Is the word “now” supposed to be there?
I think a lot of people knew the moment Bernanke started bragging about helicopter money that Bernanke was completely and totally full of sh!t.
In January 2019, when Powell u-turned with the stock market crashing, is when it became clear that the Fed balance sheet will never be normalized. They did try, and got all of 10% of the way there.
I think Bernanke was lying from the start.
Or he is an even bigger idiot than anyone thought — that could be too
QE would be reversed if they didn’t replace the expiring treasuries, and MBSs. It would be a slow process, but the balance sheet would shrink.
How can you tell a Fed Chair is lying?

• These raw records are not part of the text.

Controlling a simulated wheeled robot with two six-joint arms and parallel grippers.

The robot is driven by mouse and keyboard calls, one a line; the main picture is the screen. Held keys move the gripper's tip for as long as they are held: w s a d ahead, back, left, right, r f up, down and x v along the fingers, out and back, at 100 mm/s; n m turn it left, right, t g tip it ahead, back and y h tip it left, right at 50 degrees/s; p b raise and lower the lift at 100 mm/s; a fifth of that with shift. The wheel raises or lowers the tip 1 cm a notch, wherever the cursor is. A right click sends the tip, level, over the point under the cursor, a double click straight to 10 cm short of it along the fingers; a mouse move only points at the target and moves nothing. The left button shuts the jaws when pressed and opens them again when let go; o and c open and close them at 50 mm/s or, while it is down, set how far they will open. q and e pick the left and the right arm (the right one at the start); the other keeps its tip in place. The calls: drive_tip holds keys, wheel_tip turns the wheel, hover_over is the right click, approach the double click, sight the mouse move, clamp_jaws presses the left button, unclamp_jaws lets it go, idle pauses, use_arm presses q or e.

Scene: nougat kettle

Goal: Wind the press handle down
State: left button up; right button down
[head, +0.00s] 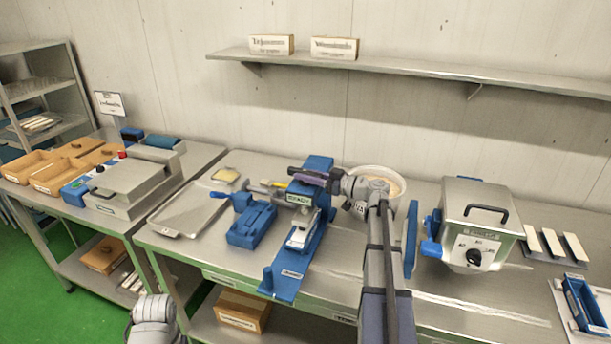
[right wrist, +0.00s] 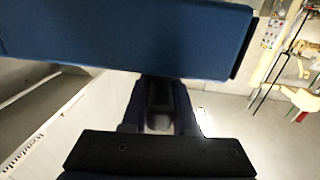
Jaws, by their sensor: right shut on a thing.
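The press (head: 318,225) is a blue upright frame on a long blue base, standing on the middle steel table. A white block (head: 300,235) sits in it below the head. My right gripper (head: 300,178) is at the top of the press, shut on the press handle, which is mostly hidden by the fingers. In the right wrist view a broad blue part (right wrist: 130,40) fills the top, and dark gripper parts show below it. My left gripper is not in view; only part of my left arm shows at the bottom left.
A steel tray (head: 187,212) and a blue block (head: 251,225) lie left of the press. A white pot (head: 388,178) stands behind my right arm. A steel machine with a dial (head: 476,222) stands to the right. A shelf (head: 420,69) runs along the wall above.

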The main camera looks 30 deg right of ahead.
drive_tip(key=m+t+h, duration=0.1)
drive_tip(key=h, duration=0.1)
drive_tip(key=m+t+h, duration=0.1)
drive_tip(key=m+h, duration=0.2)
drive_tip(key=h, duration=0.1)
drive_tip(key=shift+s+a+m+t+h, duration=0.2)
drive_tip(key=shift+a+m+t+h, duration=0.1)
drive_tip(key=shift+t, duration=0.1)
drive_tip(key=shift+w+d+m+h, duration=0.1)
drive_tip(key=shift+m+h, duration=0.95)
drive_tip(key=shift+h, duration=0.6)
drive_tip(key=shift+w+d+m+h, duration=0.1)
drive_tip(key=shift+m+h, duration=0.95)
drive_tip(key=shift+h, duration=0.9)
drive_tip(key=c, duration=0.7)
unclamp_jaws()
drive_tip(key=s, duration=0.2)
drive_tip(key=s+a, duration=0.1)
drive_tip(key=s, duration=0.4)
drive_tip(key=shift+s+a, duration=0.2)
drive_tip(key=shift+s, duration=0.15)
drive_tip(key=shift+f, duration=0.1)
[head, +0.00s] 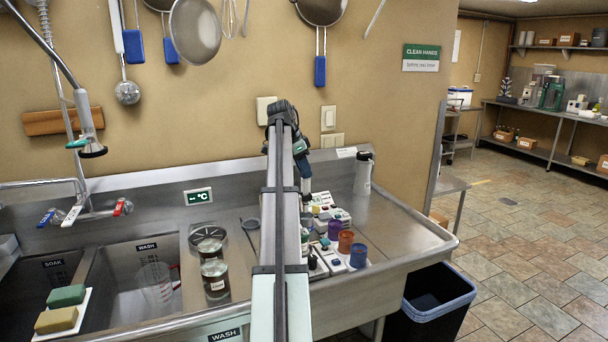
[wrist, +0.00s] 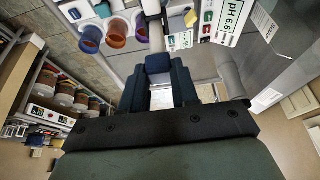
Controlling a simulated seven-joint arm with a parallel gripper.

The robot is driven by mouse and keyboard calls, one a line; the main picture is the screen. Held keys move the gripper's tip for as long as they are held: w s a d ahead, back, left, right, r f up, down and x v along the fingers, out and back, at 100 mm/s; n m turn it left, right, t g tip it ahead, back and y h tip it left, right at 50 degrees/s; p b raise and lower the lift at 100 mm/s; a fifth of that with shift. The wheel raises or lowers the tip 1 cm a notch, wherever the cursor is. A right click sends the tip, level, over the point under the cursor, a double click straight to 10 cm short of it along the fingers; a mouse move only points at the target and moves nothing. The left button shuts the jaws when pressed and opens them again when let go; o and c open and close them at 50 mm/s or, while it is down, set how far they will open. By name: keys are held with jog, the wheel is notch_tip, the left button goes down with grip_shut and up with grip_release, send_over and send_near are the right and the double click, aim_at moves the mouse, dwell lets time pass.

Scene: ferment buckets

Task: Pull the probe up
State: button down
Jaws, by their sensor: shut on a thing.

Simple… their mouth is moving.
Now that the elderly have been sucked completely dry with near 0% for years wouldn’t be a bit surprising if rates went up.
Rates are never going to go up. They can’t. There’s a very clear channel going back to the 1980s after Volker’s spike. Since then it’s a clear line of lower lows and lower highs. The 0 line has proved a small barrier but that too will fall as it has internationally.
Higher rates would be a poison pill to the gargantuan oceans of debt out there. If you can’t roll your debt because of interest rates then you go belly up.
In Their Own Words: Behind Americans’ Views of ‘Socialism’ and ‘Capitalism’ https://www.people-press.org/2019/10/07/in-their-own-words-behind-americans-views-of-socialism-and-capitalism/
These 3 Policy Failures Are Killing the American Dream
https://nymag.com/intelligencer/2019/10/these-3-policy-failures-are-killing-the-american-dream.html
The Fed is the Ministry of Truth. Doublespeak means money printing/monetization is “QE,” “everything is fine, no recession in sight” means water is coming over the sides of the boat, 100 MPH winds and no land in sight
To fair to them, they don’t want to admit to you that the game is well and truly up. Plan accordingly.
Biblical levels of fresh money printing on tap,why?Economy is dead (maybe deader than dead)and DC is danger close to collapse,once those myriads of govt checks,handouts,subsidies,contracts stop…….whats next?……Martial law?On the bright side…AR’s are dirt cheap…ammo not so much!
It was over after TARP and TARP II. We don’t even have the same system anymore with so much on the central banks balance sheet.